The Fucking Internets | Well, you know, like, I don’t really give a fuck what the general public think. – Sid Vicious

F*#KING Fucks: Either Fucking Swear, Or Don’t.

Before I start this little rant, a caveat: Fans of sci-fi shows like Battlestar Galactica and/or Farscape are excluded targets when using words like Frak, Frell or Feldercarb.

I read an article on Blastr: “Newspaper frakkin’ bans use of frakkin’ word in place of (you know)”. In the article, it implies that Hearst is banning the word “frack” (no mention of “Frak”) from it’s comment section.

Sadly, many of our users attempt to exploit a perfectly legitimate word as a replacement for it’s more vulgar cousin.

– email from Brett Mickelson, Executive Producer Hearst Connecticut Media Group

For starters, I’d like to stress that the word that is being banned is the word involving a real topical news issue; Fracking is how we bust up the planet for more fossil fuels. So I don’t understand how a news site is going to allow conversation on that frakkin’ issue if you can’t say “frack”. More importantly, I wonder why Blastr reported it as a “nerd word” article. The word in the Colonial language is “Frak”, and may be safe to use.

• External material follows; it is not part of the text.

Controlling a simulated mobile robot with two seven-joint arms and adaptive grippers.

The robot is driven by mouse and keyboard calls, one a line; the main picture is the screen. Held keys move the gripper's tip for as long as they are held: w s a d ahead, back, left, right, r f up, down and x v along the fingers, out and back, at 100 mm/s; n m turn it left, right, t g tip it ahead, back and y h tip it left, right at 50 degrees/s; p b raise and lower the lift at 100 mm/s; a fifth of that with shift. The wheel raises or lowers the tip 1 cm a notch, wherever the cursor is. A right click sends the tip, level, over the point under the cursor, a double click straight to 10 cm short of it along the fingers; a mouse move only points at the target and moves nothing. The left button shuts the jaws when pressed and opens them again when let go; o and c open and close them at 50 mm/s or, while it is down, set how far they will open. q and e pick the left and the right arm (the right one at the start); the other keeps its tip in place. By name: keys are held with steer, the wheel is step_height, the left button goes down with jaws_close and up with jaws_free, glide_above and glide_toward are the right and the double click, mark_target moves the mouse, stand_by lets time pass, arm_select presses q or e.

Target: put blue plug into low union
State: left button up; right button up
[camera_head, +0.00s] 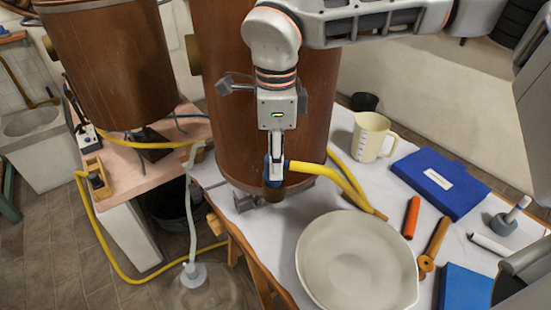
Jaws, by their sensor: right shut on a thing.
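My right gripper (276,157) points down in front of the large copper vessel (230,110). It is shut on the blue plug (270,178), a small dark-blue piece mostly covered by the fingers. A yellow hose (325,172) runs from beside the plug to the right across the white table. Just below the plug, low on the vessel's front, is a dark brownish fitting (272,195), which may be the low union. The gripper and plug hide part of it, so I cannot tell whether they touch.
A wide pale bowl (345,258) stands close to the right of the fitting. Another copper vessel (105,65) stands at left.

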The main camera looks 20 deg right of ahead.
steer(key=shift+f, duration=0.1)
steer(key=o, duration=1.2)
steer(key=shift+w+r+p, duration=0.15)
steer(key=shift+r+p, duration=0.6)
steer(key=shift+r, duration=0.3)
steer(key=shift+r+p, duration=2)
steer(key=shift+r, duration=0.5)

But aside from possible geek ramifications, it made me think of the constant use of things like “F*#KING” or “F–K” or “@#$% you, Billy! @#$% you with a pointed stick!” Unless being used ironically, this irritates the living f*#k out of me. It’s called “grawlix” or “profanitype”, and it’s about as useful as $#it on $#ingle.

See what I did there?

When being used on the internets or someplace where you are likely to be censored, I can see it’s usefulness in avoiding automatic censoring, or that an actual human being will censor you. But in places where censorship is lax or nonexistent, like facebook, twitter, your blog etc., the idea is that you are too proper to actually swear, in which case I call bullshit on that because if you’re going to type it, it’s part of your vocal vocabulary; or that you are attempting to shield and save the rest of us from profanity in general, in which case you fucking fail.

When you say something on facebook like…

All this PBS bullshit is outta hand. Everyone is so concerned about Big Bird, What about Cookie Monster all you F*#KING RACIST!!!!!

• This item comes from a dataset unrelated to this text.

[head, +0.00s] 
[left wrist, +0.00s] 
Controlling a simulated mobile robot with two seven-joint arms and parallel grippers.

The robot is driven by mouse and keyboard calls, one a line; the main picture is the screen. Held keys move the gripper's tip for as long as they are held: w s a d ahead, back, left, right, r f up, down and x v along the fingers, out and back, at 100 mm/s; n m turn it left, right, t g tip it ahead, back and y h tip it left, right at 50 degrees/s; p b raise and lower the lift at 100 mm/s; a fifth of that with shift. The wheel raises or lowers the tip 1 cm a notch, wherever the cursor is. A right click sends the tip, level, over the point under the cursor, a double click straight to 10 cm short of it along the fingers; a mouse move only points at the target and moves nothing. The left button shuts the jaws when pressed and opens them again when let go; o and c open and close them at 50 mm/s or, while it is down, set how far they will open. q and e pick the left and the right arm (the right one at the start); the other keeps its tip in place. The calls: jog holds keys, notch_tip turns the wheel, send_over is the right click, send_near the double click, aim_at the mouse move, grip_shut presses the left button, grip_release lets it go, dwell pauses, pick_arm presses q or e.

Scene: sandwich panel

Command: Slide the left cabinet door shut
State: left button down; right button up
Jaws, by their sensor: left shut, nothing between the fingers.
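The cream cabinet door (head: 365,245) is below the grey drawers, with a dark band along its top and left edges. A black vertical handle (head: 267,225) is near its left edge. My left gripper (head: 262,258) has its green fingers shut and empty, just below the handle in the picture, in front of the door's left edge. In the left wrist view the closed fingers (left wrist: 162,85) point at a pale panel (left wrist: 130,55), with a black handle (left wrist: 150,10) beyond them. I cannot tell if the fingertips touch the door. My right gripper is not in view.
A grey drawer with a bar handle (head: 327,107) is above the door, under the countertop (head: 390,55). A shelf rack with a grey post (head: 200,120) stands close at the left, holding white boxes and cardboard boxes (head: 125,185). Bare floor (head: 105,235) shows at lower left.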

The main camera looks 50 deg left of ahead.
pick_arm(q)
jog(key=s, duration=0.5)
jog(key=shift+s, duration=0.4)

… do you think that you have saved me from the horrors of the word “fuck”? Do you think that smaller children who can read will not ask me why you can’t spell the “f” word properly? If they don’t know the “f” word, you have also now drawn more attention to it and have forced someone to answer a question about the offending word. I guarantee you, if a kid can see the semi-censored word, then they know what it is already. You’re fooling yourself if you don’t think your kids know all the best swears already. Unless you homeschool, live in a bubble (or maybe Utah), and have no access to the outside world (cable, internet) that your kids can access.

So why use the word? To get your point across? Then fucking use it. Say, “Fuck Big Bird, Fuck Romney, Fuck Obama and Fuck You!” Say it because you mean it! That’s why you attempted to use it!

Are you afraid of offending someone? Then why fucking use it all all? Say, “To heck with Big Bird, darn Romney, a pox on Obama and I say good day, sir!”

You can’t fucking “half-swear”. Really. You fucking can’t. Either use the word like a fucker who knows what the fuck he wants to say, or be polite and don’t fucking pretend to be that guy.

For reals. I mean, at least when the geeks say “Frak Big Bird, Frell Romney,¬†Go tsao de Obama, and Smeg you, you Gorram Belgium Drokk”, it’s because they like sci-fi and feel frakkin’ clever. As well we should.*

*If you can identify all of the sci-fi swears by their origin, leave a comment and win valuable kudos!

I guess the point of the rant is: If you don’t have the frelling nerve to actually frakkin’ use the word, please don’t pretend.

It fucking annoys me, and I am obviously the center of the fucking universe.

 

Addendum: WTF? is okay for geeks, people whose parents can be convinced it means something else, and teenagers. FML is for fucking teenagers only. Please stop.